How many times have I read this? It’s got to be into double figures. Many of the phrases glide over my mind comfortably now, and most of the arguments feel like old friends. Yet it remains compelling: not only persuasive in its exposition and defence of the core of Christianity, but something more. It kindles an affection and an excitement for the God that Lewis describes, not merely an awe or a fear. He does a lovely job of making Christianity not only accessible but appealing.

… with one or two crucial exceptions related to the age of the book. Lewis was writing during World War II, and some of the sexist assumptions of three quarters of a century ago sound very duff notes in 2018. In particular, I was painfully aware on this read of how often Lewis uses the word “man” when he mean “person”. To pick some examples at random:

  • “Even in literature and art, no man who bothers about originality will ever be original.”
  • “Surely what a man does when he is taken off his guard is the best evidence for what sort of man he is.”
  • “What God creates is not God; just as what man makes is not man. That is why men are not Sons of God in the sense that Christ is.”
  • “Some people say the idea of a Law of Nature or decent behaviour known to all men is unsound.”

In general my inclination is always to resist re-writing old texts to conform with modern sensibilities: for example, the casual use of the N-word throughout Huckleberry Finn is a true reflection of the culture that it depicts, and should be allowed to stand. But I wouldn’t oppose a new edition of Mere Christianity that fixed just this one pervasive bug, substituting “people” for “men” wherever it’s apparent that this is what Lewis meant.

Dog Killer (Bob the Angry Flower) — Stephen Notley

Mid-period Bob where the great majority of the stripes are classics: for example, Microwave and 20 Questions. There are also some stripes that will divide opinion more: Jolly Starfish, for example, will have its lovers and its haters.

Overall, very well worth reading.

After the Funeral — Agatha Christie

One of Christie’s better mid-period novels for my money. An elderly man has died in unsuspicious circumstances, but as his relations gather after the funeral, one of them lets slip the idea that he was murdered. More deaths follow, the suspicions of the family solicitor are aroused, and Poirot becomes involved. On the downside, some of the interchangeable nieces, nephews and spouses were a bit hard to keep straight. But I found the resolution more than usually satisfying for reasons I can’t explain without including spoilers.

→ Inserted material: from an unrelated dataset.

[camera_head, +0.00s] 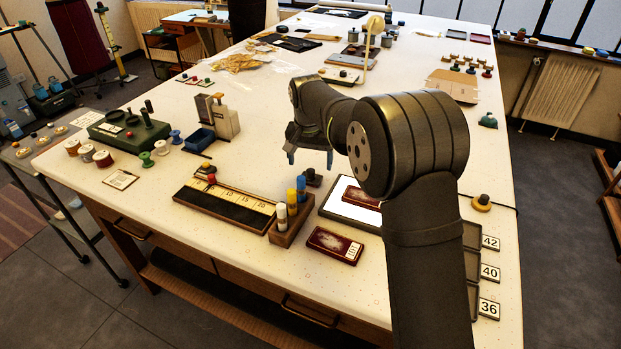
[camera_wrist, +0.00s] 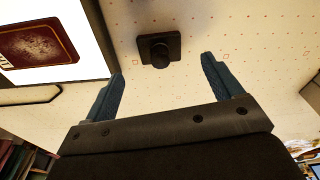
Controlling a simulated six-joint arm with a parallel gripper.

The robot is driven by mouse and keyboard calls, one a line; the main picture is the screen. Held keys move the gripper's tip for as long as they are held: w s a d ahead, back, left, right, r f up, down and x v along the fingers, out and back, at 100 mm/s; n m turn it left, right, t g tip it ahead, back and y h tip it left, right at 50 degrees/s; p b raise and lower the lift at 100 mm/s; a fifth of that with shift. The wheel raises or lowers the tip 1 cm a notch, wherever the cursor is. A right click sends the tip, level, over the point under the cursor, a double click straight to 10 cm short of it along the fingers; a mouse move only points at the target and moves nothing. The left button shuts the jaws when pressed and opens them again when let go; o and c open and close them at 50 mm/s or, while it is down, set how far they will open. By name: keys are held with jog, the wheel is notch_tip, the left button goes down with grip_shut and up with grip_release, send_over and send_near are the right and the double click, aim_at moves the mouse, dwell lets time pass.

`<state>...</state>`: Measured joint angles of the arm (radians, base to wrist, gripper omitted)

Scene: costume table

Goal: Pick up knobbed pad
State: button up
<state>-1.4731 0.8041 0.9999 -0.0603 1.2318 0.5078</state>
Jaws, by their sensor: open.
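A black square pad with a round black knob (camera_wrist: 160,49) lies on the table top. In the head view this knobbed pad (camera_head: 312,178) is just right of the glue-stick block and partly dark against the arm's shadow. My gripper (camera_head: 311,160) hangs above the table near the pad. In the wrist view my gripper (camera_wrist: 162,68) is open, with its two blue fingers spread. The pad shows beyond the fingertips, roughly centred between them. Nothing is between the fingers, and they do not touch the pad.
A dark red box (camera_wrist: 38,46) lies on a white, black-edged tray (camera_wrist: 92,45) beside the pad. A wooden block with glue sticks (camera_head: 291,217) and a ruler tray (camera_head: 226,205) stand nearby. A second red box (camera_head: 334,246) lies in front. Open table lies beyond the pad.

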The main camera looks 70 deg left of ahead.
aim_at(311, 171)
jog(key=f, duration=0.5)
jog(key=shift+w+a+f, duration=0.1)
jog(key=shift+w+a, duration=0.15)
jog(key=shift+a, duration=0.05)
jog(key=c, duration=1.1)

Miss Smilla’s Feeling for Snow — Peter Hoeg

A modern classic Danish novel, translated into English and told in the first person present tense. Smilla is a 37-year-old Greenlandic woman living in a flat in Copenhagen, Denmark. One day, a child who lives in another flat in the same building falls off a snowy roof and dies. It’s ruled an accident, but Smilla’s deep experience and understanding of snow and ice leaves her unsatisfied by this explanation when she sees the boy’s tracks on the roof. As she starts to investigate she uncovers a complex conspiracy.

The actual writing is superb here, even in translation. Many chapters end with a cliffhanger in the story, to be followed by a chapter that begins with an apparent digression that turns out to be relevant. It’s a neat trick, even if it’s perhaps used two or three times too often, so that by the last quarter of the book it feels more like a habit than an innovation.

The story is perhaps a little too intricate, multiplying entities without necessity: by the end, we’re dealing not just with a drug-smuggling ring, but with (ROT13) n zrgrbevgr va na haqretebhaq pnirea ba na vfynaq bss jrfg Terraynaq juvpu trarengrf vgf bja urng naq znl or nyvir, naq n enqvpnyyl zhgngrq tvnag cnenfvgvp jbez juvpu xvyyf vgf uhzna ubfgf va qnlf, juvpu znl be znl abg unir orra perngrq fbzrubj ol gur zrgrbevgr. It’s a very rich diet, and feels a very long way from the story’s low-key opening.

Well worth reading.

Flex Mentallo — Grant Morrison and Frank Quiteley

A four-part comic miniseries starring a Charles Atlas parody who is able to alter reality by flexing his muscles. It’s all very meta: not really about Flex, but about the comics writer who created him, and how by doing so he either created the universe, or brought real people from a different universe into ours in fictional form, or something.

I’m sure it’s all terribly clever, but my position on this kind of thing is that if, by the end, I don’t understand what’s happened, then the writer didn’t do a good enough job explaining. See also: Morrison’s Seven Soldiers of Victory, which I read twice — one in each of the two meaningful orders — and still have no idea about. (Notably, all Alan Moore’s comics make perfect sense.)

I continue to be unimpressed by Grant Morrison, and I’m about ready to give up trying.